I am pleased and proud to announce my collaboration with Louis K. Meisel Gallery, New York, NY. It’s an honour to work from now on with the iconic Lou Meisel, the art dealer who inspired so many artists and collectors over many decades. He invented and established Photorealism and generated the worldwide movement of Hyperrealism as it is today. Thanks , Lou!
Louis Meisel is considered the ‘founding father’ of the Photorealism movement. Although it later came to be defined by such terms as Hyperrealism, Superrealism and Megarealism, all these names can be traced back to a movement that started with this art dealer in New York, who originally started out in the 1960s and 1960s with just 8 painters, offering a period-appropriate response to the abstract expressionism that dominated the art world at that time.
The movement rapidly gained ground, due in no small part to early museum exhibitions in the USA and Europe and the publication of an immense standard reference volume entitled Photorealism, which weighed a solid 4 kilos.
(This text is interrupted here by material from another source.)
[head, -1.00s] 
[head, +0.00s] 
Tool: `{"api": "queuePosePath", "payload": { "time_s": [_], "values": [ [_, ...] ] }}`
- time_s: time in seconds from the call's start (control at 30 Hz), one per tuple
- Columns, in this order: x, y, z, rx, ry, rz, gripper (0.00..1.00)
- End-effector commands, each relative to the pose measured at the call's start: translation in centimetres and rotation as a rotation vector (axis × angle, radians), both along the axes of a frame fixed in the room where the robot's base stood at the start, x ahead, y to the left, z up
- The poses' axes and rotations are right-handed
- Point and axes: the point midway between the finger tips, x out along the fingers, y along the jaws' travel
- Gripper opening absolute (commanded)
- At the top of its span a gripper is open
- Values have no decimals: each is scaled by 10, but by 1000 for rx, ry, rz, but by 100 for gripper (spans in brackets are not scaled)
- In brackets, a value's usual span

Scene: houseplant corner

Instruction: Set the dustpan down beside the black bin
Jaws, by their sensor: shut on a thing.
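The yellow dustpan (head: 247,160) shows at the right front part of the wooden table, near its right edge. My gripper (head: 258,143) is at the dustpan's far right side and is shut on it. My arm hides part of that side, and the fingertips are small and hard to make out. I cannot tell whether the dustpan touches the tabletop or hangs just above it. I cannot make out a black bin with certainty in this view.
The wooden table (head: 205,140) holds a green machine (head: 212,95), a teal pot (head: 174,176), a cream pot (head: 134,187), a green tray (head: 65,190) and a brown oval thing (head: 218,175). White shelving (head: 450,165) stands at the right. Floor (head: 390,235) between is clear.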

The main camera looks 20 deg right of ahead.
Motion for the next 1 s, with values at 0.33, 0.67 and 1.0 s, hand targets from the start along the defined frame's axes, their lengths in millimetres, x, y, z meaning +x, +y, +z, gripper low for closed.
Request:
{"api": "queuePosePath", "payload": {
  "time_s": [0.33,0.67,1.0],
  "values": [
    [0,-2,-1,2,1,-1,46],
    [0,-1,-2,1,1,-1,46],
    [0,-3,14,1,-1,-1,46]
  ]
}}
Sparnaay: ‘That’s how I discovered the work of such artists as Chuck Close, Richard Estes, Ralph Goings, Don Eddy, Charles Bell, Tom Blackwell. My painter’s eyes were opened. What struck me most was that very good, contemporary realist works were still apparently being painted. It would seem that we needed the Americans for that, who looked at the world around them with a fresh eye and open mind, and added to the camera’s objectivity with incredible skills.”
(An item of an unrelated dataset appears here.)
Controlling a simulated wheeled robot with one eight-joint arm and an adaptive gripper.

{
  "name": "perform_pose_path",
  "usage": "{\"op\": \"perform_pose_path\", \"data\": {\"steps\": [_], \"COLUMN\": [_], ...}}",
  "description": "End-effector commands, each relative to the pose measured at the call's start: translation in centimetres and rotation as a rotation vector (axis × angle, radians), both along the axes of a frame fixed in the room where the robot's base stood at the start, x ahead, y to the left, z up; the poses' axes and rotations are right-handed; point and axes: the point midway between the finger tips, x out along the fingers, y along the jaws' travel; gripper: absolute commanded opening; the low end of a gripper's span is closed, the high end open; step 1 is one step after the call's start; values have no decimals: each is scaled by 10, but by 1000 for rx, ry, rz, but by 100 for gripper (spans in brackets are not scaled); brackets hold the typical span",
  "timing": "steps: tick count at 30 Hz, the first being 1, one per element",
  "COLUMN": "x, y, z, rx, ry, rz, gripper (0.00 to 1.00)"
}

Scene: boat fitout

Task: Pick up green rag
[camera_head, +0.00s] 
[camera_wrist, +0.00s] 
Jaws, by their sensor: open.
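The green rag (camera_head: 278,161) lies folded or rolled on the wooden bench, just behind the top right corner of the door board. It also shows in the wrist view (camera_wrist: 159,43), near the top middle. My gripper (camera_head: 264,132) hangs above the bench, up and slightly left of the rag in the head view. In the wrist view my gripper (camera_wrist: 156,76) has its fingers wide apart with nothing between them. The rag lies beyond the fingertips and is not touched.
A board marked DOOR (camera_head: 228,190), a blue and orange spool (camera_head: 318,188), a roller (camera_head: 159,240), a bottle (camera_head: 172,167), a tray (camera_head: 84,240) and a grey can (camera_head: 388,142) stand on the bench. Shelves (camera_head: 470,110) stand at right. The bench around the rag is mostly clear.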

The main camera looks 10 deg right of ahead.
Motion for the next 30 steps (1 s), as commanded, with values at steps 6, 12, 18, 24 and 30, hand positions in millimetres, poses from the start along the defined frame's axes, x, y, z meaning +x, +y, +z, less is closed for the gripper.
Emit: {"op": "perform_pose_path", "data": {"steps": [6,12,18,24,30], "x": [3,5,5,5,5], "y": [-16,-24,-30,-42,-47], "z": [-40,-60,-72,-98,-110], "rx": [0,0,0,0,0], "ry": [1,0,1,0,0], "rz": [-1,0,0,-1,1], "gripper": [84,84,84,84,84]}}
The original gallery space in Prince Street, SoHo, is still where it all happens.
Louis Meisel also has the world’s largest collection of Photorealistic paintings. Within the past 5 years, a gorgeous exhibition showcasing Hyperrealism/Photorealism toured through many American and European cities, including a stint in Rotterdam’s prestigious Kunsthal. Sparnaay’s work was included in that show.
Since 2002, Sparnaay has also been represented in New York: first in Ivan Karp’s legendary OK Harris Works of Art, and when that closed in 2013, he moved to the Bernaducci Meisel Gallery on 57th Street.
He’s now come back to SoHo in 2018, landing in the gallery of Photorealism icon Lou Meisel.